There will be four trim levels of Eclipse Cross at launch: ES; LE; SE; and SEL. Each trim level gets the same 1.5-liter turbo and CVT. The base FWD ES starts at $23,295, but still comes with a nice array of standard features, including a color multi-information display screen, Bluetooth, rearview camera, cruise control, power door locks and windows and more. S-AWC adds $600 to the base ES. LE starts at $24,895 and adds the 7-inch thin display, Apple Car Play and Android Auto support and 18-inch alloy wheels. SE starts at $26,395 with the addition of Blind Spot Warning, Rear Cross Traffic Alert, Lane Change Alert, proximity key with push-button start, electronic parking brake, and Mitsubishi Connect with a free two-year trial. The top-of-the-line SEL (starting at $27,895) is loaded with the HUD, multi-view camera, leather seating surfaces, and LED headlights. A touring package can be added on top of that (starting at $30,395), including a 710-watt Rockford-Fosgate premium audio system, advanced safety technology, and a heated steering wheel and heated rear seats.

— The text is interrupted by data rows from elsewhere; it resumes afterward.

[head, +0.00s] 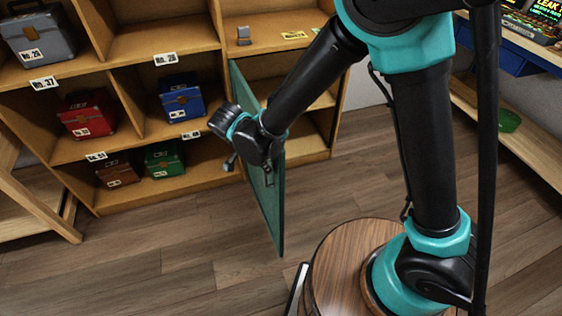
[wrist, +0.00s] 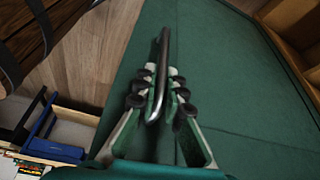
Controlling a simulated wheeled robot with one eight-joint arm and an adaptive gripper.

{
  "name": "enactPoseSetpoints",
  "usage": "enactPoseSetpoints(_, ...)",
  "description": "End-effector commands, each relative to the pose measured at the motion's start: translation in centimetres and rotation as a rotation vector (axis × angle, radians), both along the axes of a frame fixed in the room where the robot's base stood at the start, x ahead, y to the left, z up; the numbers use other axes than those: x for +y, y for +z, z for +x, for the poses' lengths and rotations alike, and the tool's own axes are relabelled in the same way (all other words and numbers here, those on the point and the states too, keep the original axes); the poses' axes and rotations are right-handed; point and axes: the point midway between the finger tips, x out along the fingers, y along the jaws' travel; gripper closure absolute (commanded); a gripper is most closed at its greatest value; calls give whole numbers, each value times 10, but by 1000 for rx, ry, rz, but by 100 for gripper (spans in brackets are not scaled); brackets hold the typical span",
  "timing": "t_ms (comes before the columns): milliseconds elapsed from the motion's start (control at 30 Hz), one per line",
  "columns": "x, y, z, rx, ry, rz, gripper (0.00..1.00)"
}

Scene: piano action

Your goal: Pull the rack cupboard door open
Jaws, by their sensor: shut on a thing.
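The green rack cupboard door (head: 272,215) stands swung out from the wooden rack (head: 210,180), roughly edge-on in the head view. Behind it, shelf space in the rack shows to its right. The door's green face (wrist: 225,75) fills much of the wrist view. A metal bar handle (wrist: 162,70) runs along the door. My gripper (wrist: 162,80) has its fingers on both sides of the handle and is shut on it. In the head view my wrist is at the door, and the fingers are largely hidden there.
Cases stand on the rack shelves left of the door: grey (head: 40,36), red (head: 86,113), blue (head: 181,97), brown (head: 115,170) and green (head: 164,158). Wooden floor (head: 190,250) in front of the rack is clear. A bench with a blue drawer (head: 492,47) stands at right.

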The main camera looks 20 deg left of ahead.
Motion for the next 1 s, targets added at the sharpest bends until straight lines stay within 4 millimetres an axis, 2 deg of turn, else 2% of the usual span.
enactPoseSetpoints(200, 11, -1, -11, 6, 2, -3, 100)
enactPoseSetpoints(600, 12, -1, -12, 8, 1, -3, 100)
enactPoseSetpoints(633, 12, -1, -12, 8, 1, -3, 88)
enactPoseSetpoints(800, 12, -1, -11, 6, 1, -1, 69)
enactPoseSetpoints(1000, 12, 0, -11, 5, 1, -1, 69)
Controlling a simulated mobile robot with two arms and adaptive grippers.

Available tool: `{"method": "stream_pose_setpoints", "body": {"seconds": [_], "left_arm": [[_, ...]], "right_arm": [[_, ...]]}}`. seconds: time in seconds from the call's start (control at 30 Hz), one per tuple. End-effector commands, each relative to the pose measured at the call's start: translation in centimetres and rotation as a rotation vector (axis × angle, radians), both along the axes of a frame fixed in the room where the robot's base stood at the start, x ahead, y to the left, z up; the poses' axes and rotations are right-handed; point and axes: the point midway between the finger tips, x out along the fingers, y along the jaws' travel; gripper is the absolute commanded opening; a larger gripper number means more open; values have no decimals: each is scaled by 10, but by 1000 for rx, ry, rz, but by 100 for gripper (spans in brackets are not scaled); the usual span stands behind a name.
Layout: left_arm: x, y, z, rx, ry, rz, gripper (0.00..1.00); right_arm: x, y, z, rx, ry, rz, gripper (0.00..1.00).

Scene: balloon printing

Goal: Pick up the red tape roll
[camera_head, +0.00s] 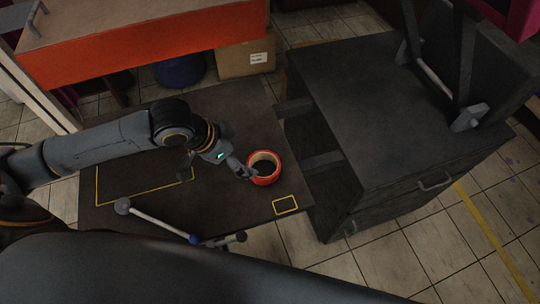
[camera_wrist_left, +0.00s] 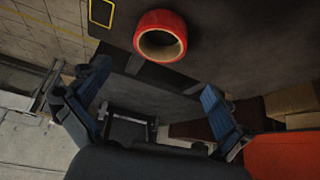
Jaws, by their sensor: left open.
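The red tape roll (camera_head: 263,167) lies flat on the dark table (camera_head: 235,110), toward its right end, in the head view. In the left wrist view the tape roll (camera_wrist_left: 160,36) shows ahead, at the upper middle, with its pale inner core. My left gripper (camera_head: 247,172) is just left of the roll in the head view. In the left wrist view the left gripper's (camera_wrist_left: 155,90) two blue-padded fingers are spread wide, with nothing between them. Whether a finger touches the roll is unclear. My right gripper does not show.
A small yellow-outlined square (camera_head: 285,205) is marked near the table's corner. A larger yellow outline (camera_head: 130,200) lies on the left. A dark cabinet (camera_head: 390,110) stands on the right. An orange-fronted bench (camera_head: 150,45) and a cardboard box (camera_head: 245,58) are behind.

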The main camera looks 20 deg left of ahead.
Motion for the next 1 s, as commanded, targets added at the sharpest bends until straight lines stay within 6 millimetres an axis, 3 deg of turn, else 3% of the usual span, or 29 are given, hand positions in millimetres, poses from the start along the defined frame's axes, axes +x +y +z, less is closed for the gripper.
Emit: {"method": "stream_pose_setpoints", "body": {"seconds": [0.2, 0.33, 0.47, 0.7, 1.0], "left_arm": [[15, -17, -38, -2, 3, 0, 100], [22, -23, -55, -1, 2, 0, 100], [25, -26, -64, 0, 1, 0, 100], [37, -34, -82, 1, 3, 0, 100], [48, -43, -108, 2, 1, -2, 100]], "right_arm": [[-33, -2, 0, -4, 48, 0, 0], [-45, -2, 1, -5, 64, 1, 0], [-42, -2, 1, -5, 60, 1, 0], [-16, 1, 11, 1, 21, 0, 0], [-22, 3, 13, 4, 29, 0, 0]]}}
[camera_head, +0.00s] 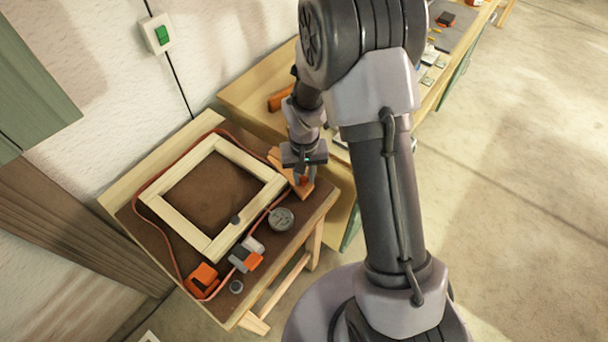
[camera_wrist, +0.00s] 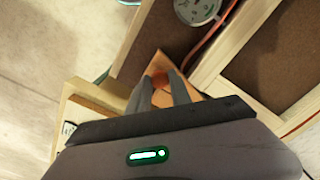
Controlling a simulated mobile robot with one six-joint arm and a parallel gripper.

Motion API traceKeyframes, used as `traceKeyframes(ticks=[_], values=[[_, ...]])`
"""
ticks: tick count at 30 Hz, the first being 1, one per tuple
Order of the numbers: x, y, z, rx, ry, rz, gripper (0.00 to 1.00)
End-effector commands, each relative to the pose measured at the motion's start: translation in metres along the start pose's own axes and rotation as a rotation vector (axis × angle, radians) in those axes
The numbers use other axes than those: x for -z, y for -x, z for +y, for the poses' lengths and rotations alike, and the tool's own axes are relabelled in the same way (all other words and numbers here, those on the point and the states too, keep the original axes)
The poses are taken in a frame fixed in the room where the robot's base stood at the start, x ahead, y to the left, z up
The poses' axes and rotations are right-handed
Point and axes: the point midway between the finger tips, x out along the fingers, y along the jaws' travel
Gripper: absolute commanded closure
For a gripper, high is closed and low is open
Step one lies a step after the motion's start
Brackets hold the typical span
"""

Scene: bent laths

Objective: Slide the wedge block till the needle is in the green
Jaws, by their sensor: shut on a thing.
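The wedge block (camera_head: 306,191) is a tan wooden piece at the right edge of the bench top, beside the pale wooden frame (camera_head: 222,243).
A red-orange strap (camera_head: 161,238) runs around the frame. An orange buckle (camera_head: 203,277) and a grey-and-orange clamp (camera_head: 245,256) sit at the near end of the bench. A second bench with tools stands behind. Open floor lies to the right.

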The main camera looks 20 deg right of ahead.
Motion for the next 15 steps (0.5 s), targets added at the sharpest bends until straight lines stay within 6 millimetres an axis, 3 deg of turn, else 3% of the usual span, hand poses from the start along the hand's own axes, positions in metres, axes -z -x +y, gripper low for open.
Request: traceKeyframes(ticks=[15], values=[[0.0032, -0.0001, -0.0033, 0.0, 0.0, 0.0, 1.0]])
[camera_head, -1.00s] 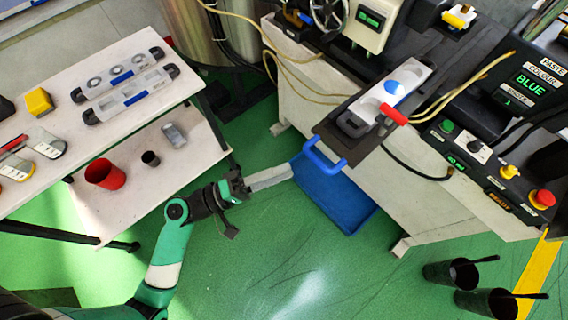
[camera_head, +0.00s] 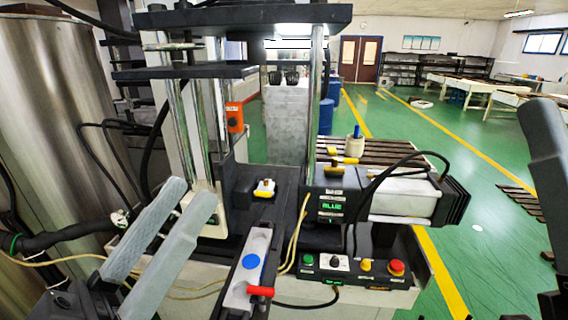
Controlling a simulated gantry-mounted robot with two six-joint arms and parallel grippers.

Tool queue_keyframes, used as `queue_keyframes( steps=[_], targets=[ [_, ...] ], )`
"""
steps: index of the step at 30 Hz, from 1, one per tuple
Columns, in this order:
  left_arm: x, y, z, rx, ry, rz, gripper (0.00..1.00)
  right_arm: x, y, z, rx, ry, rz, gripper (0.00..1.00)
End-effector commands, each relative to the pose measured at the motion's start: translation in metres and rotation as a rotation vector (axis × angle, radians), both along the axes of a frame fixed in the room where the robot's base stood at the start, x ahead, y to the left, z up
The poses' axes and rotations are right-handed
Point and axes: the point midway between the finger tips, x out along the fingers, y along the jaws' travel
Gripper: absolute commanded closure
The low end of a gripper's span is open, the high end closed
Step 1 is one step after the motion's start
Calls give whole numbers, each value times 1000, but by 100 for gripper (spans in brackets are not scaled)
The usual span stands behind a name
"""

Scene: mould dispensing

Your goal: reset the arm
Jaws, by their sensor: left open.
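My left gripper (camera_head: 188,198) is raised at the lower left, close to the camera. Its two long grey fingers point up and right, apart from each other, with nothing between them. A pale mould (camera_head: 260,240) with a blue round fill (camera_head: 251,261) lies on the dark slide of the dispensing machine, right of the fingers. A red handle (camera_head: 260,291) is at its near end.
The control box (camera_head: 350,266) with coloured buttons stands right of the mould. A steel drum (camera_head: 45,110) stands at the far left, with cables near the left gripper. Green floor is open at the right.

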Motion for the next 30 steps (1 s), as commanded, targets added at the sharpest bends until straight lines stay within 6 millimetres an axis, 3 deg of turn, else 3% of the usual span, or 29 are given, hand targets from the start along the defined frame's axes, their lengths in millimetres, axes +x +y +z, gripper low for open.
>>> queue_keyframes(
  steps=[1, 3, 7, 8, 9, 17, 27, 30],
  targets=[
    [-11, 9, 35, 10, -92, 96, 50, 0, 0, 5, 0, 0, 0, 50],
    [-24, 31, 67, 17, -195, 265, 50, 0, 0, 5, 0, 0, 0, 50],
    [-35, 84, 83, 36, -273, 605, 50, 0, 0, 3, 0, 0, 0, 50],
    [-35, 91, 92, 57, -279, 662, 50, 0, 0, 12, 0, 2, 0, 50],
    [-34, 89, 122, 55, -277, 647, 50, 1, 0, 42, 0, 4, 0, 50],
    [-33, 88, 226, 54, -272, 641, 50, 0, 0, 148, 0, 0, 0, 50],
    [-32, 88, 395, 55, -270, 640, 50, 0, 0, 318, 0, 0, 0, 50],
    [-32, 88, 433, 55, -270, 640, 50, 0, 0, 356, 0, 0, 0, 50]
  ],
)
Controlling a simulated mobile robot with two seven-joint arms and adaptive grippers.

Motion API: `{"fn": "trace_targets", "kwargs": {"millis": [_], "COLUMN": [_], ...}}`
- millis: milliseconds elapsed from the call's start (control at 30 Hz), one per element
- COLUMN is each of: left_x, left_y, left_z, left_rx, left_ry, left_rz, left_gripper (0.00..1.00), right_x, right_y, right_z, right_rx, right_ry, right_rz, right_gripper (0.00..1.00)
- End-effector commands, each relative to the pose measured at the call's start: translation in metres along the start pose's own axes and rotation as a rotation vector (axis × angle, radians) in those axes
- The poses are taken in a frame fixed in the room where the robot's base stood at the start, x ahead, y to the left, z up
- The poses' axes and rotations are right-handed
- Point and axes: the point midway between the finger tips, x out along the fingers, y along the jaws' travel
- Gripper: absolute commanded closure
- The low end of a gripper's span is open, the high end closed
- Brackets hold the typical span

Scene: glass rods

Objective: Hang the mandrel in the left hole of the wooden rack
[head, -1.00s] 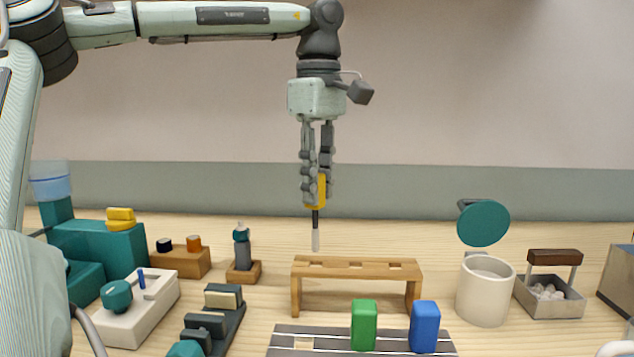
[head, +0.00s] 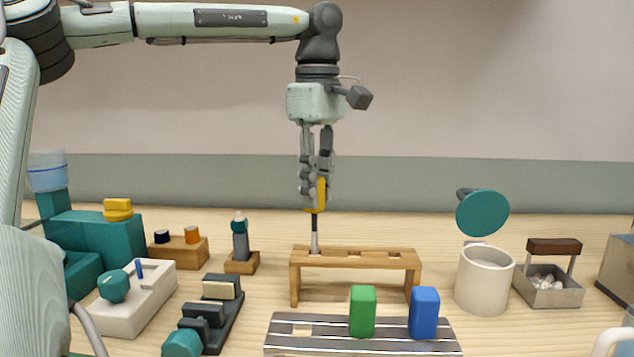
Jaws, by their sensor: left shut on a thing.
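The mandrel (head: 321,194) has a yellow handle, a dark shaft and a pale grey tip. My left gripper (head: 314,200) is shut on its handle and holds it upright, tip down. The wooden rack (head: 355,262) is a low bench with a row of holes in its top. The tip is at the rack's left hole; I cannot tell how far it enters, or whether it touches the rim. The rack's other holes look empty. My right gripper is not in view.
A grey slatted plate (head: 290,333) with a green block (head: 362,311) and a blue block (head: 424,312) lies in front of the rack. A cream cup (head: 484,285) stands to the right. A small bottle (head: 240,240) in a wooden holder (head: 241,263) stands to the left.

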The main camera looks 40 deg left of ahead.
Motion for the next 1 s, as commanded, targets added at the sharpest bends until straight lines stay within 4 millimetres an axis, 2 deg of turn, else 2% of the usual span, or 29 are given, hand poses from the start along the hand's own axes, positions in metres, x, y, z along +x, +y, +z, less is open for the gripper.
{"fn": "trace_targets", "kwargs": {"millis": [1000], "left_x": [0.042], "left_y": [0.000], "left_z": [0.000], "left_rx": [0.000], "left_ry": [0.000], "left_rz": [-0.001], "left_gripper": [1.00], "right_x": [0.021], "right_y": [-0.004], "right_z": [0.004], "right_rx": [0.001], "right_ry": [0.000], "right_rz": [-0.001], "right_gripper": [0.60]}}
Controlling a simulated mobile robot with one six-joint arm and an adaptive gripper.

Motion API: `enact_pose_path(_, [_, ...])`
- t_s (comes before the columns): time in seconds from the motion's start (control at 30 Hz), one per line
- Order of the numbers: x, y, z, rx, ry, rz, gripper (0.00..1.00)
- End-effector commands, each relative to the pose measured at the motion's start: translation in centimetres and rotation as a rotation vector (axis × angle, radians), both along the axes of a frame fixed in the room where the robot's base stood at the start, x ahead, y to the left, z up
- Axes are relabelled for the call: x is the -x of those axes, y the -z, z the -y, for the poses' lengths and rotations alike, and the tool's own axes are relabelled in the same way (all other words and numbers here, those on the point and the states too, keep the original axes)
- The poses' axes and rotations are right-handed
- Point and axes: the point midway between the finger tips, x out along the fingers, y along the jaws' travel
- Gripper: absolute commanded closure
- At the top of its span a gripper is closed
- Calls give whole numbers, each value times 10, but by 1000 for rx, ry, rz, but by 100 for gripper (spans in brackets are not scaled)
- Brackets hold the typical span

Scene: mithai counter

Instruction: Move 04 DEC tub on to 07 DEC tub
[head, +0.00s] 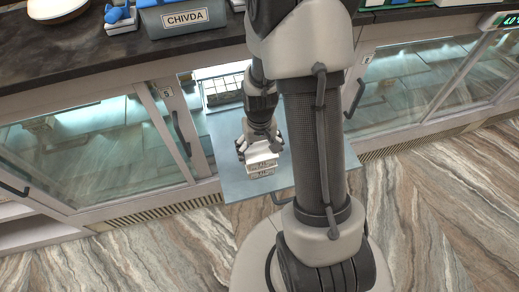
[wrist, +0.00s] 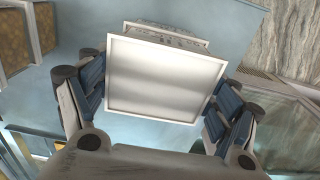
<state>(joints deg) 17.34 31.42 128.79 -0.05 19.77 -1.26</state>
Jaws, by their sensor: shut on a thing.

Mitsubishi's 5-year/60,000-mile basic warranty covers the Eclipse Cross, along with a 10-year/100,000-mile powertrain limited warranty, 7-year/100,000-mile anti-corrosion limited warranty and 5-year/unlimited mile roadside assistance package. EPA fuel economy estimates have not yet been announced.
Mitsubishi is positioning the 2018 Mitsubishi Eclipse Cross as an affordable mainstream sporty compact SUV. It shares that space with Nissan's outgoing Juke and upcoming Kicks, the Mazda CX-5, Toyota C-HR, and Honda HR-V. Buyers will need to drive them all to find the similarities and differences, as there's some variety in size and performance characteristics.
The 2018 Mitsubishi Eclipse Cross is a worthy product to launch the 116th year of Mitsubishi cars, and gives hope at the dawn of the Nissan-Renault-Mitsubishi Alliance.